FILE - People sit outside the building which used to house a Coca-Cola bottling plant before the 1959 revolution in Havana.
FILE - People sit outside the building which used to house a Coca-Cola bottling plant before the 1959 revolution in Havana.

As the United States and Cuba work to complete a long and complicated process of normalization, first government-to-government talks on property claims will be held in Havana on Tuesday.

“The meeting is the first step in what we expect to be a long and complex process, but the United States views the resolution of outstanding claims as a top priority for normalization,” said State Department Spokesperson John Kirby on Monday.

A focal point of the talks is the return of property belonging to U.S. businesses that was seized after the Cuban revolution in 1959. That property is estimated to be worth at least $7 billion, in today’s value, said William LeoGrande, a Latin American affairs professor at American University.

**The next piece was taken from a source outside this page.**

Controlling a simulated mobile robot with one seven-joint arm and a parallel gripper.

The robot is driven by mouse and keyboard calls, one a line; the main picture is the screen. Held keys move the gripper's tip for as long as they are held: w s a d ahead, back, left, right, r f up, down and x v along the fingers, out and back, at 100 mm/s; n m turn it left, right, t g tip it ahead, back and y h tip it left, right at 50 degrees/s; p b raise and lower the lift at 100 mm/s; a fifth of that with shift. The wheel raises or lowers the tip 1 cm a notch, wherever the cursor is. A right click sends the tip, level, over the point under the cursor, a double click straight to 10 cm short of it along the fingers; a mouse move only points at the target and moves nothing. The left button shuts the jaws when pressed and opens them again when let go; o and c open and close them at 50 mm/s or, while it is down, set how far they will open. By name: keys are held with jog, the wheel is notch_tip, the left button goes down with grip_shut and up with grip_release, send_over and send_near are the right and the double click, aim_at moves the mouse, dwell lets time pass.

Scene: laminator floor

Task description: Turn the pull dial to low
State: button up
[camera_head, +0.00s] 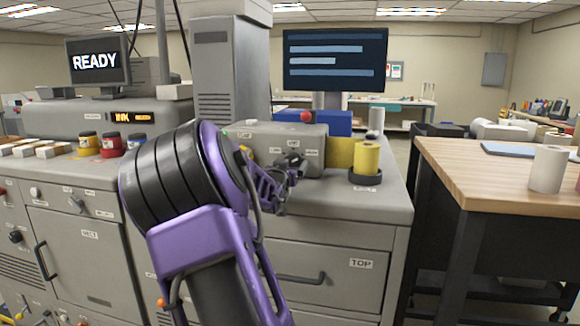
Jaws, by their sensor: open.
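A grey control box (265,137) stands on the grey machine top in the middle of the view, with small white labels on its front and a red ball knob (306,117) on top. A dark round shape at the front of the box, behind my gripper, looks like the dial. Its pointer and setting cannot be made out, and the labels are too small to read. My gripper (291,168) is open, right in front of the box's face. I cannot tell whether it touches the dial. My purple and black arm covers the left part of the box.
A yellow roll (367,158) stands on a dark holder right of the box. A wooden-topped table (470,165) with a white roll (547,168) is at the right. Ink jars (110,145) sit at the left. A drawer marked TOP (345,283) is below the box.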

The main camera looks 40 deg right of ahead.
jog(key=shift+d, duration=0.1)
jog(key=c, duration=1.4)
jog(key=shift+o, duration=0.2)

“Most of these companies don’t really want their property back,” said LeoGrande. “They would just like to have an opportunity to do business again in Cuba,” he added.

FILE - Cuban Prime Minister Fidel Castro signs decree nationalizing all American-owned banks in Cuba, Sept. 17, 1960.
FILE - Cuban Prime Minister Fidel Castro signs decree nationalizing all American-owned banks in Cuba, Sept. 17, 1960.

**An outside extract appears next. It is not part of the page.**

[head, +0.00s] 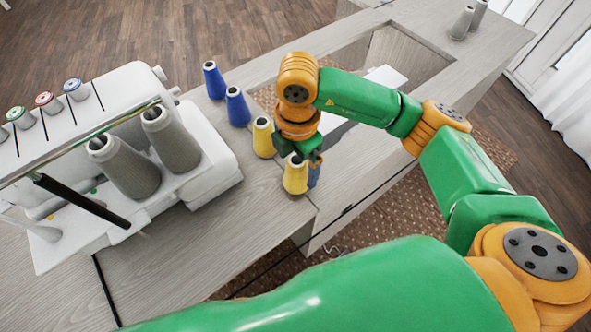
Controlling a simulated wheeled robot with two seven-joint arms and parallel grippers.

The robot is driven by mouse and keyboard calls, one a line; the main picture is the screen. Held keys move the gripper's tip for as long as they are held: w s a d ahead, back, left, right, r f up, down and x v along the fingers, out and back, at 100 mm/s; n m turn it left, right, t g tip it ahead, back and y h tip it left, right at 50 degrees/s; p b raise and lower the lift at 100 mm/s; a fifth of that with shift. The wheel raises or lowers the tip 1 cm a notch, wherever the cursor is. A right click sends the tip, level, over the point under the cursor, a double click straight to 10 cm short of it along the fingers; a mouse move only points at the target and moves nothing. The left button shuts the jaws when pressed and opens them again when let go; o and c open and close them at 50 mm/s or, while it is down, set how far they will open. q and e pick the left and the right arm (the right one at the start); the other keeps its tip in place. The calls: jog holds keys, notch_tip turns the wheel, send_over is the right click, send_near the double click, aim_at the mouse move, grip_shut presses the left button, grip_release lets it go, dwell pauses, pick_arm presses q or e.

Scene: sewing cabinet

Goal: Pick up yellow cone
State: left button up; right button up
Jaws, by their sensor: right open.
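Two yellow cones stand upright on the light wooden cabinet top. The nearer yellow cone (294,178) is near the table's front corner, and the farther yellow cone (263,139) is just behind it to the left. My right gripper (304,161) points down at the nearer cone, with its fingers open close around or beside the cone's top. I cannot tell whether they touch it. A small blue piece (314,174) shows right beside this cone under the gripper, partly hidden. My left gripper is not in view.
Two blue cones (237,106) stand in line behind the yellow ones. A white serger (205,165) with grey cones (174,140) fills the left side. A recessed opening (405,55) lies behind my right arm. Grey cones (462,22) stand at the far right.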

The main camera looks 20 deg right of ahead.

In a VOA interview he said, Coca-Cola, for example, doesn’t really want to re-possess an old bottling plant from 1950, but would rather go into Cuba and build new bottling plants.

LeoGrande said the Cuban government would prefer to link talks on U.S. claims to its calls to have the U.S. trade embargo against the island lifted. “The two issues are very much tied up together,” he said.

He predicted the process could go on for an extended period because of the lack of movement from the U.S. Congress on lifting the trade embargo against Cuba.